Air safety investigators are studying voice and flight data recorders to find out whether the crew of Northwest Airlines Flight 188 was asleep at the controls. Air traffic controllers could not contact the flight crew for more than an hour yesterday, triggering fears of a possible hijacking.
Peter Goelz, former managing director for the National Transportation Safety Board, says the pilots are facing a serious disciplinary situation. He spoke to John Roberts on CNN’s “American Morning” Friday. Below is an edited transcript of that the interview.
John Roberts: Peter, I know there are a lot of details yet to come out about this. What's your initial reaction to what happened? What are you thinking here?
Peter Goelz: Well, this is really disturbing. The pilots are saying they were engaged in a heated discussion, and that that distracted them. And there are indications, also, that the NTSB is going to look at whether these guys were simply asleep. But in any case, they certainly were not doing their jobs.
Roberts: They were, as the FAA says and air traffic controllers said, NORDO – which means no radio contact – between 7:56 p.m. and 9:14 p.m ET. Even if it was a heated discussion, but they were awake and alert in the cockpit, is it possible that they could have missed the notifications that air traffic controllers were trying to get to them on the radio, text messages, other aircraft trying to contact them?

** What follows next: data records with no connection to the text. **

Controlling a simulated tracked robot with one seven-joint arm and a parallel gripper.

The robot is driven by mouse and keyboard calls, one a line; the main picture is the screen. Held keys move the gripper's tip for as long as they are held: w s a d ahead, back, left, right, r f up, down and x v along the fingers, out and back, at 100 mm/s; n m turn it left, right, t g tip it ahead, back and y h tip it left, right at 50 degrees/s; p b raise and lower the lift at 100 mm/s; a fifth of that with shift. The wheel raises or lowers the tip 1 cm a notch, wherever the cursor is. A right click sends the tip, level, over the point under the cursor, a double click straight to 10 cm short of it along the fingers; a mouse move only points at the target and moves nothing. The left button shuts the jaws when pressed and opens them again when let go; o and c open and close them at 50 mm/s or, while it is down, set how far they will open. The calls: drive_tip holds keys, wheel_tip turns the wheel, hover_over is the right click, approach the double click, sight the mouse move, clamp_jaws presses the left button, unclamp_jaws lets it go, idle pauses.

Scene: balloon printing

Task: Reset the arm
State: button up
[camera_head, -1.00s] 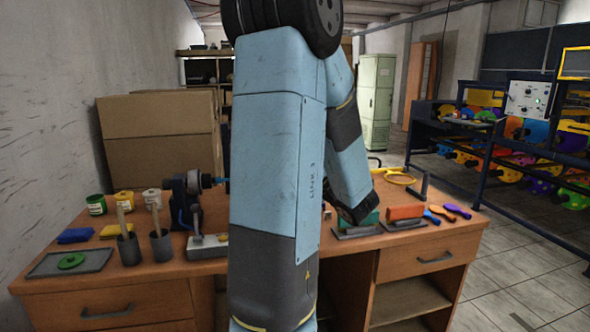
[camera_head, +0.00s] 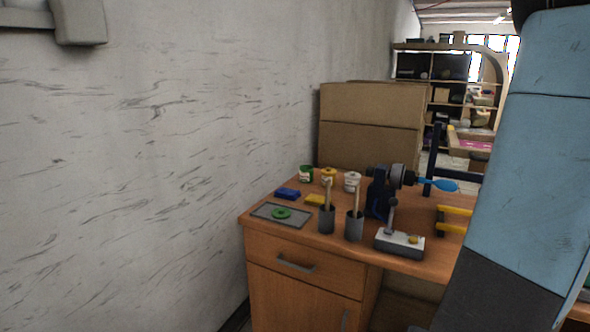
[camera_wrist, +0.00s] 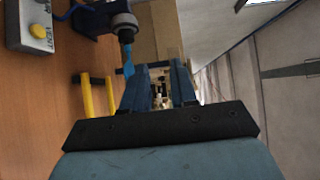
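My gripper (camera_wrist: 160,88) shows in the wrist view with its two dark blue fingers apart and nothing held between them. It points past the desk's edge toward a blurred background. In the head view my blue arm fills the right side, and I cannot make out the gripper there. A blue balloon (camera_head: 437,185) sits on the nozzle of a dark machine (camera_head: 380,190) on the desk (camera_head: 300,240). The balloon also shows in the wrist view (camera_wrist: 128,60), left of the fingers and apart from them.
Yellow prongs (camera_wrist: 86,95) stand left of my gripper. Cardboard boxes (camera_head: 370,125) stand behind. A bare wall (camera_head: 150,150) is at left.

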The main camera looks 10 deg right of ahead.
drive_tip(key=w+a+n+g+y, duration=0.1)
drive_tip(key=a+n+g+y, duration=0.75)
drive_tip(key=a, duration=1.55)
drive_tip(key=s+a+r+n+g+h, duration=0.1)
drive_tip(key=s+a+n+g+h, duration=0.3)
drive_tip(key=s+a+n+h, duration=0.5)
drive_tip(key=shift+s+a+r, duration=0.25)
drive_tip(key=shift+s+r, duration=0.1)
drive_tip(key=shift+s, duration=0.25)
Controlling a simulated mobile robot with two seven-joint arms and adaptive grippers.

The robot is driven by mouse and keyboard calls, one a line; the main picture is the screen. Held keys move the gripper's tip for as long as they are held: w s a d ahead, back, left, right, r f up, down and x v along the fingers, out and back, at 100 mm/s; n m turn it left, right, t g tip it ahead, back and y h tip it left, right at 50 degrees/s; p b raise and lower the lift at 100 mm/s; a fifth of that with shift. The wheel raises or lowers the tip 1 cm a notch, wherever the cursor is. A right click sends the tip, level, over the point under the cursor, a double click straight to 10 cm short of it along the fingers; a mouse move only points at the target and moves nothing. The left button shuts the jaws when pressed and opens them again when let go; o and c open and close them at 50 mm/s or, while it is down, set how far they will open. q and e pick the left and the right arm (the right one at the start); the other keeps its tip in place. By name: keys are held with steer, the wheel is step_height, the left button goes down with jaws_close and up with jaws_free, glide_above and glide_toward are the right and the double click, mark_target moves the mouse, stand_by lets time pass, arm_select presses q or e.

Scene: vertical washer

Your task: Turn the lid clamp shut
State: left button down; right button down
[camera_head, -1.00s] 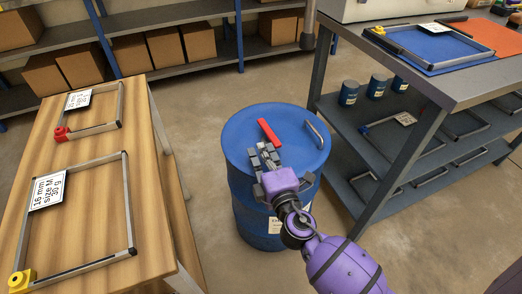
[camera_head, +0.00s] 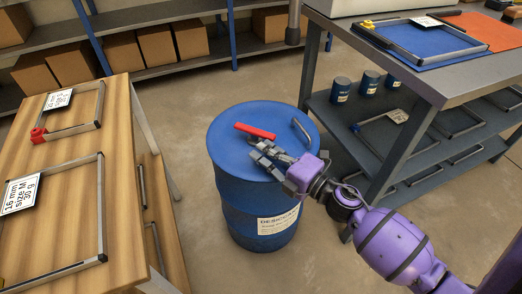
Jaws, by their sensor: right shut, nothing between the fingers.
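A blue drum labelled "DESICCANT" (camera_head: 252,192) stands upright on the floor, its round blue lid (camera_head: 232,150) facing up. The lid clamp, a red lever (camera_head: 255,131), lies across the far middle of the lid, slanting slightly down to the right. A bent grey metal handle (camera_head: 301,131) sits near the lid's right edge. My right gripper (camera_head: 263,157) reaches in from the right over the lid, shut and empty. Its fingertips are just in front of the red lever; I cannot tell whether they touch it. My left gripper is not in view.
A wooden bench (camera_head: 90,130) with metal frames is at the left. A grey metal workbench (camera_head: 425,80) with frames and small blue cans (camera_head: 341,90) on its lower shelf is at the right, close to my arm. Shelves with boxes stand behind. Floor around the drum is clear.

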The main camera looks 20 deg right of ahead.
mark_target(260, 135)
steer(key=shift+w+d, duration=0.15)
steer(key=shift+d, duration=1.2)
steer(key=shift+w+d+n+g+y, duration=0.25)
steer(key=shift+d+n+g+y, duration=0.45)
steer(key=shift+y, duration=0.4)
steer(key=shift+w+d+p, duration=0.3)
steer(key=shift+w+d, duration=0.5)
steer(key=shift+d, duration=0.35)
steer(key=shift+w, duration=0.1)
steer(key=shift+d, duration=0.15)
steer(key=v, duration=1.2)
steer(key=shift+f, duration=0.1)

Goelz: It's highly unlikely, because unless they simply switched their radios to a different channel, there really is no explanation that's acceptable about how they missed these calls. They should have been well into that 120-minute period ... preparing to land at Minneapolis and going through procedures, being in contact with air traffic control. It's unacceptable that they were silent for that long.
Roberts: How dangerous is it for a plane to be flying with both pilots asleep? I’m not saying that happened in this case, but if that were the case, how dangerous is that situation?
Goelz: Well, it's extraordinarily dangerous. You have the plane itself is most likely on auto pilot. Today's modern aircraft are perfectly capable for flying for hours on end without any human manipulation. But the idea that the front of the cockpit is asleep, not monitoring other air traffic, not monitoring what went on, is really quite frightening. The NTSB will go back, listen to the voice recorder. It's most likely a two-hour voice recorder, it could be a 30-minute voice recorder, see what they see there. The NTSB will look at the flight data recorder to see if there was any monitoring, any manipulation of the controls during that period.
Roberts: So air traffic control was trying to get in touch with this plane, concerned it might have been hijacked. They even had jet fighters in Madison, Wisconsin on hot stand-by to scramble in case they determined if it presented some sort of danger to the public. Even if they weren't asleep, even if they were just distracted, how much trouble are they in?
Goelz: I think they're facing a real serious disciplinary situation. You cannot have these kinds of events on your record and keep flying at the same level that you were. I think unless there's some reasonable explanation, and it's hard to imagine what that might be, I think they're in very serious difficulty.